__Directions__
Print all of the lines exactly. Any picture among them stays out.

__Data__
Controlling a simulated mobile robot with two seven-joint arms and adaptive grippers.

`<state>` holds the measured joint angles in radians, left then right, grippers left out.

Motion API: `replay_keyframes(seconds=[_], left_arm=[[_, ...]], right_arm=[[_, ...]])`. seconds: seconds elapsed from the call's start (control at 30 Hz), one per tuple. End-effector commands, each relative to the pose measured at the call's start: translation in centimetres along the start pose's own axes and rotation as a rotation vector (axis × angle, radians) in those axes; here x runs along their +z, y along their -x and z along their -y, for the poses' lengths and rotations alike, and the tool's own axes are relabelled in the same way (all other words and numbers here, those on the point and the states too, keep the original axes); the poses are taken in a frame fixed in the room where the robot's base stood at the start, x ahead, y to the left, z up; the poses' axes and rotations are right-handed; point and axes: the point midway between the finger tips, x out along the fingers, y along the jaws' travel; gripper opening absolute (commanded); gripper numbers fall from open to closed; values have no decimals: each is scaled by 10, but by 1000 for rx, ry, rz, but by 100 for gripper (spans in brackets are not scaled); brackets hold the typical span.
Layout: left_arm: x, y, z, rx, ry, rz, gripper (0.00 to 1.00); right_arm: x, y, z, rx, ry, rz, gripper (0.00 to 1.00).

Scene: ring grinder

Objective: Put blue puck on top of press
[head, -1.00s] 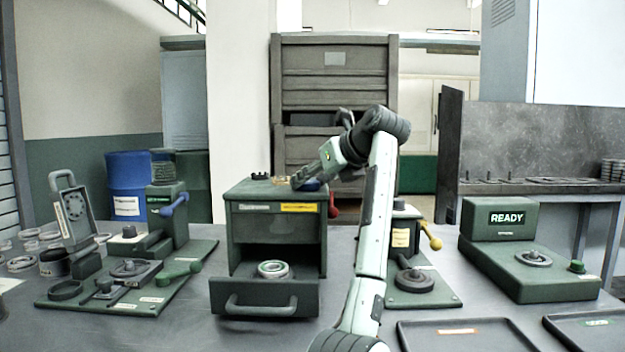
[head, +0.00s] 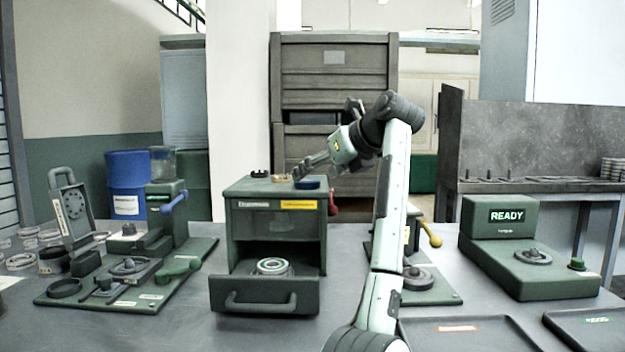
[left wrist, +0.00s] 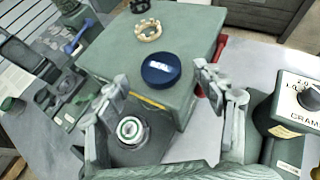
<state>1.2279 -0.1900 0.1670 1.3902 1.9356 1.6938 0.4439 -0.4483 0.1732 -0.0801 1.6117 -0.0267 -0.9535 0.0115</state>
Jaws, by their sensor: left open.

__Problem solution__
Controlling a simulated mobile robot with two seven-joint arms and adaptive grippers.

`<state>` holds the measured joint angles in radians, left then right, grippers left out.

Motion API: `replay_keyframes(seconds=[_], left_arm=[[_, ...]], right_arm=[[_, ...]])`. seconds: seconds elapsed from the call's start (control at 30 Hz), one per tuple. End-effector commands, each relative to the pose measured at the call's start: translation in centimetres along the start pose's own axes and rotation as a rotation vector (axis × angle, radians) in those axes; here x runs along their +z, y along their -x and z along their -y, for the poses' lengths and rotations alike, and the tool's own axes are relabelled in the same way (all other words and numbers here, those on the point and the states too, keep the original axes); the poses are taken in a frame fixed in the room where the robot's base stood at the start, x ahead, y to the left, z up; the poses' axes and rotations are right-handed; point and axes: the point midway between the finger tips, x out along the fingers, y along the jaws' travel; gripper opening absolute (commanded); gripper numbers fall from open to closed; values have no decimals: each is scaled by 10, but by 1000 for rx, ry, rz, but by 100 for gripper (spans in brackets are not scaled); brackets hold the typical span.
Layout: left_arm: x, y, z, rx, ry, rz, gripper (0.00 to 1.00); right_arm: x, y, z, rx, ry, rz, gripper (0.00 to 1.00).

Scene: ring grinder

Objective: Put blue puck on top of press
[head, -1.00s] 
[head, +0.00s] 
[left wrist, +0.00s] 
<state>1.2279 -0.1900 0.1670 1.3902 1.9356 1.6938 0.4439 -0.4483 0.1732 -0.0801 1.6117 -0.0267 -0.9535 0.0115</state>
Jaws, by their sensor: left open.

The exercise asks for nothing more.